> TASK OBJECTIVE
Quote the lines of the data below verbatim, beginning at the line that contains "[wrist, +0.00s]" and ending at the last line, both included, and excluding pictures.

> DATASET CONTENT
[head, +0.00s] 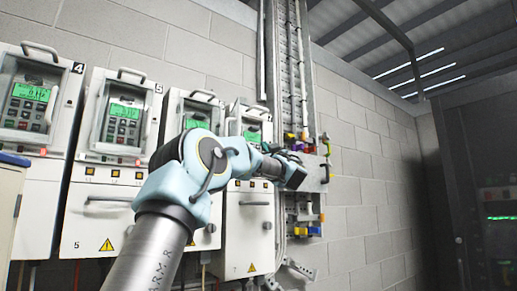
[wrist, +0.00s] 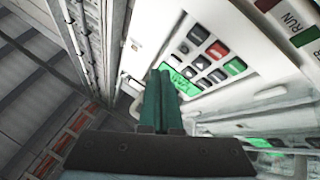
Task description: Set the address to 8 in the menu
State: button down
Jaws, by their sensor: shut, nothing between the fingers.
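In the wrist view, my gripper (wrist: 161,74) is shut and empty, its two green fingers side by side. Beyond the fingertips is a drive's keypad (wrist: 207,57) with grey, dark, red and green buttons, seen tilted. The keypad's green display (wrist: 182,80) is partly hidden by the fingers, and I cannot read it. I cannot tell whether the fingertips touch the panel.
Drive cabinets 4 (head: 38,105) and 5 (head: 122,115) stand to the left, with lit green displays and door handles. A cable tray (head: 290,60) and coloured padlocks (head: 308,140) are close to my gripper. A dark cabinet (head: 480,190) stands far right.

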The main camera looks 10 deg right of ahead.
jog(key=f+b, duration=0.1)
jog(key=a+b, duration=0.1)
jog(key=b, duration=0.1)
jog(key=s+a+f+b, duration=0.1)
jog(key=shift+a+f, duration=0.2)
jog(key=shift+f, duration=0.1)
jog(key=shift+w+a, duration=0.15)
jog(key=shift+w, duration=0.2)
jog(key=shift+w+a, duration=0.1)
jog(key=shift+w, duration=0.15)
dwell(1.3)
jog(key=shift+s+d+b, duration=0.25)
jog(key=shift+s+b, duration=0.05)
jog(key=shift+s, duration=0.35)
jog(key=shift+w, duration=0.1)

> SOLUTION FOR THIS EXERCISE
[wrist, +0.00s] 
Task description: Set the address to 8 in the menu
State: button down
Jaws, by their sensor: shut, nothing between the fingers.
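In the wrist view, my gripper (wrist: 161,74) is shut and empty, its two green fingers side by side. Beyond the fingertips is a drive's keypad (wrist: 207,57) with grey, dark, red and green buttons, seen tilted. The keypad's green display (wrist: 182,80) is partly hidden by the fingers, and I cannot read it. I cannot tell whether the fingertips touch the panel.
Drive cabinets 4 (head: 38,105) and 5 (head: 122,115) stand to the left, with lit green displays and door handles. A cable tray (head: 290,60) and coloured padlocks (head: 308,140) are close to my gripper. A dark cabinet (head: 480,190) stands far right.

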The main camera looks 10 deg right of ahead.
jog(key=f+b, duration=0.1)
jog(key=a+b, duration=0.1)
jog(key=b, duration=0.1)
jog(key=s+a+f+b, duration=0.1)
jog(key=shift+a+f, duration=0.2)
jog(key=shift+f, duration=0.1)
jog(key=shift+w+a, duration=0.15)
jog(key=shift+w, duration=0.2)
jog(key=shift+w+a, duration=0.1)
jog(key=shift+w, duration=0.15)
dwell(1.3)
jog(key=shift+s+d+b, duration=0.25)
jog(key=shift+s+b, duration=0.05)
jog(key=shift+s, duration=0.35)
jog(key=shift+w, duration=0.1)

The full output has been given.